You keep describing them as a salesperson, that's the answer to your question:

> why would they advise about general longevity for a use case context most likely to consist of banking/email chores?

Because their job is the upsell. They're trying to sell your mother on an M3 because it is the most recent one, and they (Apple, not the individual, but they incentivize the individual) want the sales numbers to reflect a high degree of uptake in the market for the newer devices. Don't trust sales people. Just examine the devices yourself, their prices, their suitability for your uses, and their capabilities. Or not, and do trust salespeople but then you're going to spend most of your life being upsold and scammed.


Except I'm not interested in ad homineming the incentives of the salesperson, of which I am well aware.

I am interested in if there is a valid argument, which entails the last bit of what you yourself said:

> Just examine the devices yourself, their prices, their suitability for your uses, and their capabilities

Their "capabilities" include the capability to be future-proof.
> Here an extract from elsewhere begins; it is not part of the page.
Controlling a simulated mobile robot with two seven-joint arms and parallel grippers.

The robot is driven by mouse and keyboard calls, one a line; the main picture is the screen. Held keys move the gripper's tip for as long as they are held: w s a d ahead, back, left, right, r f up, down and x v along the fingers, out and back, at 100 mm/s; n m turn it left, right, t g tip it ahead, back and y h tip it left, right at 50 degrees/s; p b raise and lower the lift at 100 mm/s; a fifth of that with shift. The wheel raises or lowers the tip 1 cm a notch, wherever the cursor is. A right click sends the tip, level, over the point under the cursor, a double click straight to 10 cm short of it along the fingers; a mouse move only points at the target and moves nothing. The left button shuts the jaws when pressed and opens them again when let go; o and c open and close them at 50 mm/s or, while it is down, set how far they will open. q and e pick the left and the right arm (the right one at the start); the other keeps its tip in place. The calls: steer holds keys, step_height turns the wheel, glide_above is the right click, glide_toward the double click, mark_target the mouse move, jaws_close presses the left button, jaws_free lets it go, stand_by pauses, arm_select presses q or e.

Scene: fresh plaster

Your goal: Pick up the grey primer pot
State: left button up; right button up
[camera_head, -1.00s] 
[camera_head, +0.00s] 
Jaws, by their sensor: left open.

To the extent that a salespersons asserted the future-proofing issue, even though they did not explain their assertion, is what begs me to ask the very reasonable question as to how to critically analyze this particular capability.

You can help the other commenters dodge this question or not, I don't care if the salesperson is trustworthy or not, because that was not the question I care about.


You must consider how absurdly overkill the M series are for these tasks. I have an M2 Air and it's ridiculously snappy for far heavier workloads.

Hell my Macbook Pro from 2017 was fine for this.


I did consider that, and what you're implying is the M2/M3 wouldn't matter for now*. The issue is which one would be future proof 5+ years later.

It seems the answer is M3 by 2 years, because yesterday's Ars Technica review says Apple phases out its OS/browser upgrades by model year, so the M2 would lose upgradeability 2 years earlier if purchased today versus the M3. The article ends recommending the M3 for this reason. It's not a great reason IMO but the one that makes sense to me.